Exercise =
Working from the material below, print the lines from the line holding "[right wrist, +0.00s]" through its final line, inclusive, exactly and with nothing else; pictures are excluded.

# Source material start

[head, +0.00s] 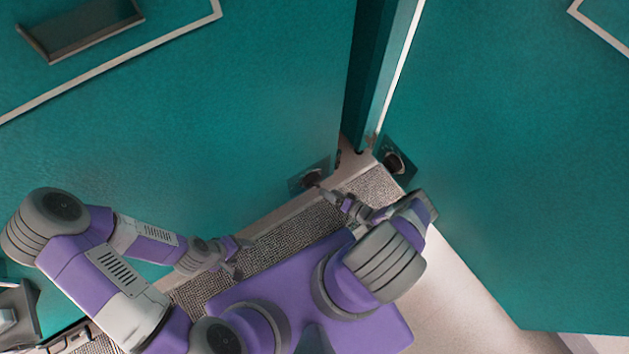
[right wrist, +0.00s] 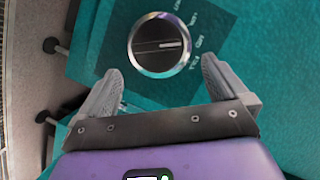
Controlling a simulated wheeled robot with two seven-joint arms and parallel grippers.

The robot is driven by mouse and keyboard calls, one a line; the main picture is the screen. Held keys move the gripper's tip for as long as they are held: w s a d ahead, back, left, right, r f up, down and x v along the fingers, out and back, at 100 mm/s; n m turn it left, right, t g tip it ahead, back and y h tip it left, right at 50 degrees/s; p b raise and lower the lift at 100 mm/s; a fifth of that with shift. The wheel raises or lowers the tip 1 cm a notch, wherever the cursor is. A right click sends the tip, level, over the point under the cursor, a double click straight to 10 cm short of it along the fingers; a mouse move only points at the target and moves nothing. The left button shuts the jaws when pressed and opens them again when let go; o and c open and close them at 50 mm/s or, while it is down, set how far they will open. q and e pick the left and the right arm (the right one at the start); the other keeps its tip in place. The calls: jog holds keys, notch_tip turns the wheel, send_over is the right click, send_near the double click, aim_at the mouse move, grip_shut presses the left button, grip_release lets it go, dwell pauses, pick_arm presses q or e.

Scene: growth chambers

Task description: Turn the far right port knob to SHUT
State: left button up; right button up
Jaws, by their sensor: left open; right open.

# Source material end

Final result =
[right wrist, +0.00s] 
Controlling a simulated wheeled robot with two seven-joint arms and parallel grippers.

The robot is driven by mouse and keyboard calls, one a line; the main picture is the screen. Held keys move the gripper's tip for as long as they are held: w s a d ahead, back, left, right, r f up, down and x v along the fingers, out and back, at 100 mm/s; n m turn it left, right, t g tip it ahead, back and y h tip it left, right at 50 degrees/s; p b raise and lower the lift at 100 mm/s; a fifth of that with shift. The wheel raises or lowers the tip 1 cm a notch, wherever the cursor is. A right click sends the tip, level, over the point under the cursor, a double click straight to 10 cm short of it along the fingers; a mouse move only points at the target and moves nothing. The left button shuts the jaws when pressed and opens them again when let go; o and c open and close them at 50 mm/s or, while it is down, set how far they will open. q and e pick the left and the right arm (the right one at the start); the other keeps its tip in place. The calls: jog holds keys, notch_tip turns the wheel, send_over is the right click, send_near the double click, aim_at the mouse move, grip_shut presses the left button, grip_release lets it go, dwell pauses, pick_arm presses q or e.

Scene: growth chambers

Task description: Turn the far right port knob to SHUT
State: left button up; right button up
Jaws, by their sensor: left open; right open.

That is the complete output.